At 9:10 AM, Blogger Unknown said...

I am responding to the original post. Re this statement "Now it seems to me that sure the processor gets his processing fee and the builder gets his money, the owner gets his house, but what does the lender get for parting with his money for A HUNDRED YEARS?!?" You are missing the point in your question. The proposal of MPE restores money to its actual function which is as a promissory obligation which represents the labour and/or assets of the person who gives up property in exchange for it (money). There is no 'lender' in this system because a Common Monetary Infrastructure is, on instructions of each person/entity, creating the money on their behalf.
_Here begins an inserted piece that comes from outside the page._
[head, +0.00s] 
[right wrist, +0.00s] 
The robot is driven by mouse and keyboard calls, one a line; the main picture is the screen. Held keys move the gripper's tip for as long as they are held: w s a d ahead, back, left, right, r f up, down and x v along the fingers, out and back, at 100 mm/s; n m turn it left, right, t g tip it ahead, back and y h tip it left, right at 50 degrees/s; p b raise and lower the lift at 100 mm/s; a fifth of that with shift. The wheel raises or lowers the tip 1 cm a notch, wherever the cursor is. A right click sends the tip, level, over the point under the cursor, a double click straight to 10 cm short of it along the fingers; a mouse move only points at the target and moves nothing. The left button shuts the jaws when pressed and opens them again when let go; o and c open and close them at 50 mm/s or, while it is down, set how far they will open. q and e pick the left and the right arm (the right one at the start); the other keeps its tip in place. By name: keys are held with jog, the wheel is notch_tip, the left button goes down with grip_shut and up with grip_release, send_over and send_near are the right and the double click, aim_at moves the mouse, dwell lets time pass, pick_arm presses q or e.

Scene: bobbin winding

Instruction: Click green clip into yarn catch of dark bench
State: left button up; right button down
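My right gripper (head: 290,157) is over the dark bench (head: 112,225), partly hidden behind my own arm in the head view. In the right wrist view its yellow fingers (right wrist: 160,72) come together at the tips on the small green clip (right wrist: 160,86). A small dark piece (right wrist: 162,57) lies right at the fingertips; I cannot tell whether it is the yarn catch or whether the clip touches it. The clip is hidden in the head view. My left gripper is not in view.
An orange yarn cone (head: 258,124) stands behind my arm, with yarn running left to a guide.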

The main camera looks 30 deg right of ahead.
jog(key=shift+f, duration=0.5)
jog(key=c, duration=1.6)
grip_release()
It is the people who create the money and who retain the obligation. There is no intervention on this direct money creation by banks. There is no lender and there is no interest. Why would there be. All there is is an obligation on the part of the person who created the money to cancel it from circulation as the asset/item/service depreciates over time. This would encourage products to have a longer and longer lifespan which would be great for the environment. It would also mean that all industry which proposed a useful service/production could create the necessary funds to function so long as they adhered to the same requirement to pay the correct amount out of their accounts (cancel it) in the measure that the item they bought with the said money depreciates. So all MPE does is to define money as it really is. it is merely a promissory obligation and no entity or person should be trading this money to make more money. The inherent value of money must always relate to the labour and assets which went into creating it and the amount of money circulating should always relate to the remaining assets in existence. Gold or any other measure is obsolete - what reason would we have for digging up metal from the ground and then claiming that that is the measure of money? Merely to leave the control in the hands of those who find and mine the gold I daresay! MPE defines who is the REAL CREDITOR in any transaction. Is it a bank?? NO! It is the person who gives up property in exchange for a promissory obligation (money).